Jah’veya Davis, sophomore; Grand Forks, North Dakota

Davis plays on the offensive and defensive lines for the JV team at Red River High School. “My older brother played football, and I used to be a cheerleader,” she told the Grand Forks Herald. “But I always thought it would be cool to play. It looked fun. And I wanted to see what it was like to wear a uniform.’’

Over her two seasons playing, Davis has already seen some changes in how she’s been treated by her peers. “Last year, at first it was like, ‘Oh, no, it’s a girl,’ like they needed to back off,’’ she said. “I didn’t want that. Now I think it’s harder hitting. And I like it when I’m just another lineman out there. I like to hit. They’ll hit me; I’ve been hit pretty hard sometimes.’’

Marcella DePaul, junior; Berkley, Michigan

Janay Lakey, junior; Ecorse, Michigan

Azia Isaac, senior; Detroit, Michigan

Depaul is a free safety and receiver, Lakey is on the offensive line and Isaac is a running back — all play for different schools, and were featured in a Detroit News article about the growing number of girls playing football in Michigan.

“As a girl, I get targeted,” Isaac said. “But to me, that’s beneficial to our team — because they’re too focused on me and not what’s going on in the game, so it leads to us having bigger plays.
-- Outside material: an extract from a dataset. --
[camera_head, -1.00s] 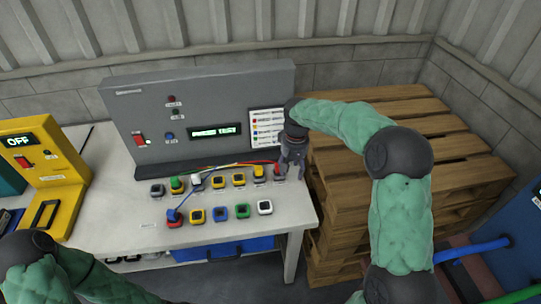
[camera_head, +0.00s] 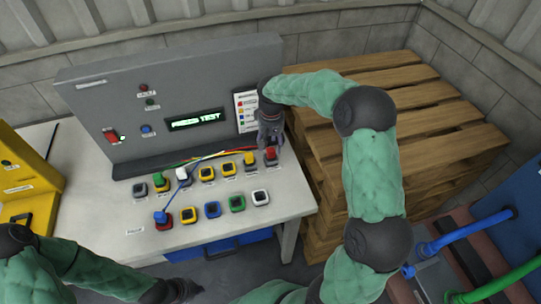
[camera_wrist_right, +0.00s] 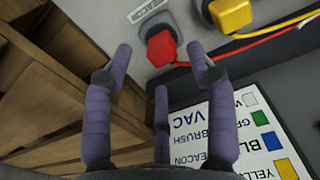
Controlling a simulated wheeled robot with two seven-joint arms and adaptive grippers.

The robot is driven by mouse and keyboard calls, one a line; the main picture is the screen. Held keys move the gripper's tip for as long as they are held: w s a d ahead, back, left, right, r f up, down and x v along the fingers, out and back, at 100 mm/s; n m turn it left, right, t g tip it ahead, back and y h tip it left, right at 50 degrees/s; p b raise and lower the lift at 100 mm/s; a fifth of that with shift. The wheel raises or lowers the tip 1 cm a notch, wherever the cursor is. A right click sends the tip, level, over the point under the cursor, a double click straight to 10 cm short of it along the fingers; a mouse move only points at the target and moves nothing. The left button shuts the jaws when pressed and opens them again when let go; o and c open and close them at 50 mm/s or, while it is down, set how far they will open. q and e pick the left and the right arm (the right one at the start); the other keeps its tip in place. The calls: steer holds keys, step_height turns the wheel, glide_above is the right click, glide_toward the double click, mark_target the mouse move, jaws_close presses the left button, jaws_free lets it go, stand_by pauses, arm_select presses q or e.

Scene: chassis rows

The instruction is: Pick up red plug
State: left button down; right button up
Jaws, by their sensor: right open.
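The red plug (camera_head: 271,154) sits in the socket at the right end of the back row on the bench, with a red cable. In the right wrist view the red plug (camera_wrist_right: 160,47) is upright in a grey socket labelled "BEACON". My right gripper (camera_head: 270,140) is just behind the plug in the head view. In the wrist view its three fingers (camera_wrist_right: 160,65) are spread open and empty, with the plug just beyond the tips and between the upper two. My left gripper (camera_head: 183,290) is low at the bottom edge, away from the plug; its fingers are unclear.
A yellow plug (camera_head: 249,158) with its cable stands close to the left of the red plug. The grey test panel (camera_head: 170,95) with a label card (camera_head: 246,109) rises behind. Wooden pallets (camera_head: 420,150) are stacked at the right. Other sockets fill the bench front.

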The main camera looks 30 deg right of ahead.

They say inappropriate stuff sometimes.”

Bela Beltran, senior; Corpus Christi, Texas

Beltran is also in band and on the soccer team, but that didn’t keep her from becoming part of the Veterans Memorial High kicking corps.

Aurora Fuhs, junior; Ames, Iowa

Fuhs, a receiver for the Ames High Little Cyclones, has a more unlikely football conversion story: she started in marching band, and just really enjoyed watching the games.

“I was like, ‘Dang, I want to be on the field and play — I want to get a touchdown,’” she told the Ames Tribune. “I want to play for the team, not cheer on the team.”

Sometimes opposing teams, or even her classmates give her guff. “I’m like, ‘Yeah, I do (play football). If you have something to say, say it,’” she said. “But it doesn’t really bother me because they’re just people in the stands watching, and I’m on the field playing.”